Project 3: Camera Calibration and Fundamental Matrix Estimation with RANSAC
The objective of this project is to estimate the camera projection matrix and the fundamental matrix using RANSAC.
Part 1
The first task involved in this project involves finding the camera projection matrix that maps from 3D world coordinates to 2D images coordinates. A major component of this is finding the M matrix. In order to fix a scale for the M matrix, we can either set the last element of M (m34) equal to 1 or use Single Value Decomposition and solve the optimization function. The matrix M is solved for by using least squares regression
This is simple to implement in MATLAB by solving a set of linear equations. In order to fix the scale and obtain the unique solution, I use Single Variable Decomposition through a svd() call. My total residual for my implementation is 0.0445.

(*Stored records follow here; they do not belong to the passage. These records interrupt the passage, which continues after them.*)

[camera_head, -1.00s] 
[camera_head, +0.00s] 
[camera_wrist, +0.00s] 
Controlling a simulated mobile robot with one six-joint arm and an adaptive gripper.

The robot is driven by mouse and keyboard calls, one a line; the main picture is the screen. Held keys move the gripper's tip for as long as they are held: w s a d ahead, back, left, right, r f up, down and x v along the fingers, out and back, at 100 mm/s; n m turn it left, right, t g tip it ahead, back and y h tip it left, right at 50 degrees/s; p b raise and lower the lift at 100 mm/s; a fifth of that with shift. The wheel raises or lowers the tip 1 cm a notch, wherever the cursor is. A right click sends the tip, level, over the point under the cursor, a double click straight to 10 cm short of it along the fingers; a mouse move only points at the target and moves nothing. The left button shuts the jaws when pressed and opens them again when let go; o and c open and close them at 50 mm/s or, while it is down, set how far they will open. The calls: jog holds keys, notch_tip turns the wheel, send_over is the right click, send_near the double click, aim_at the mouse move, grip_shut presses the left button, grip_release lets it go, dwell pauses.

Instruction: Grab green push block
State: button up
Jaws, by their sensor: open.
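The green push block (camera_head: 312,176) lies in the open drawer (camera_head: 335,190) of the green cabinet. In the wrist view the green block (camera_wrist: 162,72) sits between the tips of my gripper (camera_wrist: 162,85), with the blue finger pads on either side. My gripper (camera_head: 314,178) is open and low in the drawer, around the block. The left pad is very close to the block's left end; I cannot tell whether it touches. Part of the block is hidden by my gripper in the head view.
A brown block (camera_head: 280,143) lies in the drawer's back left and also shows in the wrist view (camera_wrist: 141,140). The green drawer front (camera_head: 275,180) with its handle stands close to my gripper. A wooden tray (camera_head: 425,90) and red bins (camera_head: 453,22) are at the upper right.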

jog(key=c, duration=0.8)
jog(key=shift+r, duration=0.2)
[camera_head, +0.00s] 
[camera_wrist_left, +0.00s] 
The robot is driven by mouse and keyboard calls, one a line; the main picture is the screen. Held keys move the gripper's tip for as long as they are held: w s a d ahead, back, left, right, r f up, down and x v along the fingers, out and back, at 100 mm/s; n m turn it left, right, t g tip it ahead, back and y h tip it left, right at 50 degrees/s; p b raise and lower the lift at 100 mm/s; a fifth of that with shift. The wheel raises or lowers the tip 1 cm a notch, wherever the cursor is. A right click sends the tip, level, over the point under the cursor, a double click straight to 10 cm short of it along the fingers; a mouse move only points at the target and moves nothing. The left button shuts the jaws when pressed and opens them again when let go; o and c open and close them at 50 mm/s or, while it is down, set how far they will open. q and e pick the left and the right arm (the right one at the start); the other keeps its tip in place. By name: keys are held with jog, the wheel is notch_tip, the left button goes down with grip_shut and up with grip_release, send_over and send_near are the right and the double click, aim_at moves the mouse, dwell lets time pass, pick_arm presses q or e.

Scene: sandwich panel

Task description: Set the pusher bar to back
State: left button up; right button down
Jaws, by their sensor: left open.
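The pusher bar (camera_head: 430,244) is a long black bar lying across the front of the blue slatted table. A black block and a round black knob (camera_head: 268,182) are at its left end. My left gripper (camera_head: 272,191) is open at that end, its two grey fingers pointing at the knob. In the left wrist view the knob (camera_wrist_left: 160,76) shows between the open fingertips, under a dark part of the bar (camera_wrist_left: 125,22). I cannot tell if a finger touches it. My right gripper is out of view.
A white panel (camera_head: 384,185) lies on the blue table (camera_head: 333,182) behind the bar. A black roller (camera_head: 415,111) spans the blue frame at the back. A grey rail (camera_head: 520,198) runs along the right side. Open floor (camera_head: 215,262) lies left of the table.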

function M = calculate_projection_matrix( Points_2D, Points_3D )
[n, ~] = size(Points_2D);
A = zeros(2*n, 12);
for i = 1: n
d2 = Points_2D(i, :);
d3 = Points_3D(i, :);
u = d2(1, 1);
v = d2(1, 2);
rows = [d3 1 0 0 0 0 -u.*d3 -u; 0 0 0 0 d3 1 -v.*d3 -v];
A(2*i-1:2*i, :) = rows;
end
[~, ~, V] = svd(A);
M = V(:,end);
M = reshape(M,[],3)';
end
Once we have M, we can estimate the camera's position using the equation C = -Q^(-1)*m4. This is straighforward in MATLAB. The estimated location of the camera is [-1.5127, -2.3517, 0.2826].
function [ Center ] = compute_camera_center( M )
Q = M(1:3,1:3); % C = -Q^(-1)*m4
m4 = M(:,4);
C = -inv(Q)*m4;
Center = C;
end
Part 2
The second task is to estimate the Fundamental Matrix. This fundamental matrix is found using similar methods, like SVD and setting the scale prior to solving the regression, used in Part 1.
The estimated projection matrix using pic_a and pic_b is: [-0, 0, -0.0019; 0, 0, 0.0172; -0.0009, -0.0264, 0.9995]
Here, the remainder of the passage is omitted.